The problem ▸
Copy out each line exactly as it appears.

----- Data block -----

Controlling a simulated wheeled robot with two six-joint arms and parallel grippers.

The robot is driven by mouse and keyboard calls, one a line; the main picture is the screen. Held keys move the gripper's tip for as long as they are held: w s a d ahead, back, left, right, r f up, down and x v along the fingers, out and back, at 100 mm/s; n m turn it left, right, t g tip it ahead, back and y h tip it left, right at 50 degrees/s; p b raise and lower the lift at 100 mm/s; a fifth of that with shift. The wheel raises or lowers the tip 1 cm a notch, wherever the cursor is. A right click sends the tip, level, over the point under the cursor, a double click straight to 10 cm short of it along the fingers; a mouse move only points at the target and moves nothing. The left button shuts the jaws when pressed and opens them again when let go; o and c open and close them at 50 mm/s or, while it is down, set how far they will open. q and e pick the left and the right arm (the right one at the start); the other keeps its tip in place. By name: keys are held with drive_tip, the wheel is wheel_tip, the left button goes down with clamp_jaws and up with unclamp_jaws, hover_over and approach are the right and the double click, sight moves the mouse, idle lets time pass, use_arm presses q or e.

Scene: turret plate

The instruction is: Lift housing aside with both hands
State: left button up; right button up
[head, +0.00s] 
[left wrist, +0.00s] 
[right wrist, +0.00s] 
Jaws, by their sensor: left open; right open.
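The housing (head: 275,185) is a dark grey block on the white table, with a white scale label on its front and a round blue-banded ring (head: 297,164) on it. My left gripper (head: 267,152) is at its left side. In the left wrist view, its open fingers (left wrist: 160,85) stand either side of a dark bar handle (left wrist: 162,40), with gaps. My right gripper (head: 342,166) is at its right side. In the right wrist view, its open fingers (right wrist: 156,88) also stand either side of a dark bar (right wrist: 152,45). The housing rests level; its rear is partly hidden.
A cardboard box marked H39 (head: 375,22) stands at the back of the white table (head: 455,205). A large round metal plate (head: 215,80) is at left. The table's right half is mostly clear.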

-----

Task answer ▸
Controlling a simulated wheeled robot with two six-joint arms and parallel grippers.

The robot is driven by mouse and keyboard calls, one a line; the main picture is the screen. Held keys move the gripper's tip for as long as they are held: w s a d ahead, back, left, right, r f up, down and x v along the fingers, out and back, at 100 mm/s; n m turn it left, right, t g tip it ahead, back and y h tip it left, right at 50 degrees/s; p b raise and lower the lift at 100 mm/s; a fifth of that with shift. The wheel raises or lowers the tip 1 cm a notch, wherever the cursor is. A right click sends the tip, level, over the point under the cursor, a double click straight to 10 cm short of it along the fingers; a mouse move only points at the target and moves nothing. The left button shuts the jaws when pressed and opens them again when let go; o and c open and close them at 50 mm/s or, while it is down, set how far they will open. q and e pick the left and the right arm (the right one at the start); the other keeps its tip in place. By name: keys are held with drive_tip, the wheel is wheel_tip, the left button goes down with clamp_jaws and up with unclamp_jaws, hover_over and approach are the right and the double click, sight moves the mouse, idle lets time pass, use_arm presses q or e.

Scene: turret plate

The instruction is: Lift housing aside with both hands
State: left button up; right button up
[head, +0.00s] 
[left wrist, +0.00s] 
[right wrist, +0.00s] 
Jaws, by their sensor: left open; right open.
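The housing (head: 275,185) is a dark grey block on the white table, with a white scale label on its front and a round blue-banded ring (head: 297,164) on it. My left gripper (head: 267,152) is at its left side. In the left wrist view, its open fingers (left wrist: 160,85) stand either side of a dark bar handle (left wrist: 162,40), with gaps. My right gripper (head: 342,166) is at its right side. In the right wrist view, its open fingers (right wrist: 156,88) also stand either side of a dark bar (right wrist: 152,45). The housing rests level; its rear is partly hidden.
A cardboard box marked H39 (head: 375,22) stands at the back of the white table (head: 455,205). A large round metal plate (head: 215,80) is at left. The table's right half is mostly clear.

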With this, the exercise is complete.